Mr. Snyder, who said he intended neither analogy when he set out to adapt the graphic novel created by Frank Miller with Lynn Varley in 1998, suddenly knew he had the contemporary version of a water-cooler movie on his hands. And it has turned out to be one that could be construed as a thinly veiled polemic against the Bush administration, or be seen by others as slyly supporting it.
While the Times story ultimately dismisses the "debate" as a false one -- a marketing ploy for the movie -- one counsel not sought is Miller's. While it is true that the graphic novel was originally created in 1998, the movie has been brought into reality in a decidedly post-9/11 world.

At last year's New York Comic Con, Miller was one of the star attractions. In addition to discussing the making of The 300, he declared that his next project would be "Batman vs. Al Qaeda." He made no bones about the fact that he saw al Qaeda as pure evil and that a la the comics of the 1940s, today's popular culture had a duty to "take sides" against the threat to the American way of life. He noted how, in World War II, many super-heroes (not just Captain America) battled the Nazis as much as they did common criminals.

After Bush's annual address in January, Miller was one of several creative individuals asked by NPR
to assess the state of the union through their unique lens (Miller's segment begins around the 30:50 mark). He decried the failure of Bush to get the entire country (not just the military) to buy into the reality that our civilization is at war with an enemy wanting to destroy us. This wasn't a simple recitation of neoconservative talking points. Miller, politically, is probably more liberal in his basic beliefs.

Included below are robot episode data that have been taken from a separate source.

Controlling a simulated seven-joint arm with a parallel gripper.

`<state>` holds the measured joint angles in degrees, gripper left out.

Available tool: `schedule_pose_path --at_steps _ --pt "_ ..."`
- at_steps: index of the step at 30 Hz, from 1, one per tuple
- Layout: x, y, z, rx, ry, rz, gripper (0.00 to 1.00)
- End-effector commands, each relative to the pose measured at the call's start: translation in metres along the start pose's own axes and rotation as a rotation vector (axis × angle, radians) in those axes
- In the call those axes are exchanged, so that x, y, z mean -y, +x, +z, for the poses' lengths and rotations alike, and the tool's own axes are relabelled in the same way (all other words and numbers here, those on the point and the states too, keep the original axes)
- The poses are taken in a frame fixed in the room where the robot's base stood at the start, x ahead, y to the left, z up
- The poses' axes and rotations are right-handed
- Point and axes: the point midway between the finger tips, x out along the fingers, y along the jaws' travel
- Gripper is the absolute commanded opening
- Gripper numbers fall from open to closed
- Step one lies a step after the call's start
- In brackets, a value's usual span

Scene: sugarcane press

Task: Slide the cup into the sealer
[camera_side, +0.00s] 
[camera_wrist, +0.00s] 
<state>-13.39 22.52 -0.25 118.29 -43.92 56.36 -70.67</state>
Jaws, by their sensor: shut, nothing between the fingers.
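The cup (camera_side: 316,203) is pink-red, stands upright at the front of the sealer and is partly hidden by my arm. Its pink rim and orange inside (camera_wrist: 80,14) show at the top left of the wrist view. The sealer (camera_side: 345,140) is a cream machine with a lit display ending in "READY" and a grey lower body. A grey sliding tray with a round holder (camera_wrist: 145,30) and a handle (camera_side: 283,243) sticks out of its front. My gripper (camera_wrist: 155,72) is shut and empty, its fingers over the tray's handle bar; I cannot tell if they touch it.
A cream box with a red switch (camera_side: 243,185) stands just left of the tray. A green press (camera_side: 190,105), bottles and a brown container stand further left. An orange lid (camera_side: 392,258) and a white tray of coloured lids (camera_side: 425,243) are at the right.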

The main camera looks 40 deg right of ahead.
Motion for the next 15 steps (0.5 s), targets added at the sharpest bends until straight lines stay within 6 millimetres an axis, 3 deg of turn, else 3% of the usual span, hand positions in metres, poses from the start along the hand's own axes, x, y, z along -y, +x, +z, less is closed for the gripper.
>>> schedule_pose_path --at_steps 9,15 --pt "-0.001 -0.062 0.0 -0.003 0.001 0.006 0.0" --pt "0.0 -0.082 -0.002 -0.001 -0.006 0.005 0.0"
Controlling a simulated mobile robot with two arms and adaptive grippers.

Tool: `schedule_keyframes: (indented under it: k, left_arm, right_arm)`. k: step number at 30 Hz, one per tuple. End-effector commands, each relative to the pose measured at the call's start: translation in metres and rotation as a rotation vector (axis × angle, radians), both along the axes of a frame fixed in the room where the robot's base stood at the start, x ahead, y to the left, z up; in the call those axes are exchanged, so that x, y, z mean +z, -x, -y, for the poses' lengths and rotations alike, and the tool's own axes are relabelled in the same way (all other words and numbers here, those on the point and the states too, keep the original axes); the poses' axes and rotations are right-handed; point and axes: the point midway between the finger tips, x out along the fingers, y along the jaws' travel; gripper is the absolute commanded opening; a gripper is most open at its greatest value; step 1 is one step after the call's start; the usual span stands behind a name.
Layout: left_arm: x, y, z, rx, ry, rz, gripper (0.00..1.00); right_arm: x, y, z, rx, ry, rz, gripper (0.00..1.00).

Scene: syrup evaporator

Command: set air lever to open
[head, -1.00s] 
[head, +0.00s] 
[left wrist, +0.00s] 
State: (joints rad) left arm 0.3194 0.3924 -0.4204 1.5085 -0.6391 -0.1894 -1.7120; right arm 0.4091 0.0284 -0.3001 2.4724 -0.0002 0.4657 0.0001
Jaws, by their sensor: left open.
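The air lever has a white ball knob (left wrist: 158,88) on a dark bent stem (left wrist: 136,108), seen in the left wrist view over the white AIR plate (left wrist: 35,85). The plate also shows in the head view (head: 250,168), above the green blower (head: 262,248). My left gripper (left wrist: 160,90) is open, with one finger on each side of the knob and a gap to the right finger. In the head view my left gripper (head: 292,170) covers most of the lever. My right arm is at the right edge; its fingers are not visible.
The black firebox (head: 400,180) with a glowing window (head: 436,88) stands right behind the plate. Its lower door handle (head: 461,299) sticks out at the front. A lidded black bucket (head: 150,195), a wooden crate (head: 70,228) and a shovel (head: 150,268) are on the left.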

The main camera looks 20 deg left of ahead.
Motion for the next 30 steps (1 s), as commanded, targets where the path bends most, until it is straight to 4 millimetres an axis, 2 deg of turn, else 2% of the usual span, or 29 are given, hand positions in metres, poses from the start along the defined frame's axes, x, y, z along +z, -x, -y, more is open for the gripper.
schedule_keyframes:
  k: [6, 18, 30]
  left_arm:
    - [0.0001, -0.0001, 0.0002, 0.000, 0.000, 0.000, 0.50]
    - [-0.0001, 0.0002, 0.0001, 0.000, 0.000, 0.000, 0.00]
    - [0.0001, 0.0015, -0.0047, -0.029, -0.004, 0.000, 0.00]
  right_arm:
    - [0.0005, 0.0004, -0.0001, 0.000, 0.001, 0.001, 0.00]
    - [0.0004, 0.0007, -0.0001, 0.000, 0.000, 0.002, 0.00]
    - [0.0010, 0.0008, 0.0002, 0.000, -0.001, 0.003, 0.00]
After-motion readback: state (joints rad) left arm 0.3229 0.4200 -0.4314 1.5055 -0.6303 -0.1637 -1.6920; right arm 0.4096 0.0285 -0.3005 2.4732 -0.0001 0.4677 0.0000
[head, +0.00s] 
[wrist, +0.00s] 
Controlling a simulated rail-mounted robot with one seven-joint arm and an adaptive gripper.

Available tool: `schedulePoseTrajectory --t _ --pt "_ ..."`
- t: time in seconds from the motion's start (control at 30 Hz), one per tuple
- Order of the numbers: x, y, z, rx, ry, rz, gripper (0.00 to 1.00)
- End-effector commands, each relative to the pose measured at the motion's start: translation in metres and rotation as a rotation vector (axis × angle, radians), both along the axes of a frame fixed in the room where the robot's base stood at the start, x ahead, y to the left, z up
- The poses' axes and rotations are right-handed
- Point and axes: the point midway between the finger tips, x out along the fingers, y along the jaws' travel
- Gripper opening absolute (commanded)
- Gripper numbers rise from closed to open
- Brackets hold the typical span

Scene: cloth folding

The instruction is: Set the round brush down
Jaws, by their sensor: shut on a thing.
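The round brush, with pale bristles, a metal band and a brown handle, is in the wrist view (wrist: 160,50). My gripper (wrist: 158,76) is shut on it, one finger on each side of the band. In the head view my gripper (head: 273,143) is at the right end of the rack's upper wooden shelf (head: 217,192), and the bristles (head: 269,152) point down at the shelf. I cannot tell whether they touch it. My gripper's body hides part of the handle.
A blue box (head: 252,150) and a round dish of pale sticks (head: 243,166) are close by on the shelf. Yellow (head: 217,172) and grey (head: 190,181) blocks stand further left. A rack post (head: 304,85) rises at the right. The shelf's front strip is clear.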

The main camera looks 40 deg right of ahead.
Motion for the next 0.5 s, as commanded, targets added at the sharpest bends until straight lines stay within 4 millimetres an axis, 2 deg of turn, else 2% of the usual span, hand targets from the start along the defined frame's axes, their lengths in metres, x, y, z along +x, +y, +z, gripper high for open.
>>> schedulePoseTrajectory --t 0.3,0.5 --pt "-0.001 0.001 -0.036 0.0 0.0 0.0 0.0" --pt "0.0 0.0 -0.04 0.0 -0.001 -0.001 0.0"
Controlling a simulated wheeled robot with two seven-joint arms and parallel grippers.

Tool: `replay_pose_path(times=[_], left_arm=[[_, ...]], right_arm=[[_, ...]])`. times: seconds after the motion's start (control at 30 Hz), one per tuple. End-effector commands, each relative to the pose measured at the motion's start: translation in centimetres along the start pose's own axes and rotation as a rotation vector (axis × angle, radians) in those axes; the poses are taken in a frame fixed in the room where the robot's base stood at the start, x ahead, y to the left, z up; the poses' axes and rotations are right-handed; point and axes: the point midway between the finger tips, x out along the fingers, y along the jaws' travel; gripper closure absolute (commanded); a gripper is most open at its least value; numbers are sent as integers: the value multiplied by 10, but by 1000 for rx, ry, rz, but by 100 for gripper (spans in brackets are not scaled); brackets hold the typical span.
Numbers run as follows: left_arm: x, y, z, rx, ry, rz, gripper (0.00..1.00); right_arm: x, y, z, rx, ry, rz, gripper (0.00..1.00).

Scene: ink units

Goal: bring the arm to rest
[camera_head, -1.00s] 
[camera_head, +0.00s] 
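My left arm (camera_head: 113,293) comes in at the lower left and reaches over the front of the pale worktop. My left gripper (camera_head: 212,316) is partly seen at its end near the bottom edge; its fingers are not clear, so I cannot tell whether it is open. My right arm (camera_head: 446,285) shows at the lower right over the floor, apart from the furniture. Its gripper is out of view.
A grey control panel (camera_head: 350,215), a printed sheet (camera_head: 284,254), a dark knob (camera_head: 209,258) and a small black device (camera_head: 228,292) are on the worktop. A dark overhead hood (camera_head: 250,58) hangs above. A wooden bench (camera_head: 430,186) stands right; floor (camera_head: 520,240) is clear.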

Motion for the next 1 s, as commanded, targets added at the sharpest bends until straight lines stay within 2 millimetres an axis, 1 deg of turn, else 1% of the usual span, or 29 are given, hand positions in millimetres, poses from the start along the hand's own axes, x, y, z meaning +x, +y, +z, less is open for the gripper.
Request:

Frank Miller of 1998 might not have seen The 300 through a political lens, but the one of 2007 certainly does. That doesn't mean he sees Bush as Leonidas; but he sure as hell doesn't see him as Xerxes either.

Miller is a Manichean: He believes that democracy -- whether that of the Greek city-states or that of the United States is a good, in and of itself -- and it is responsible for much more good in the world than evil.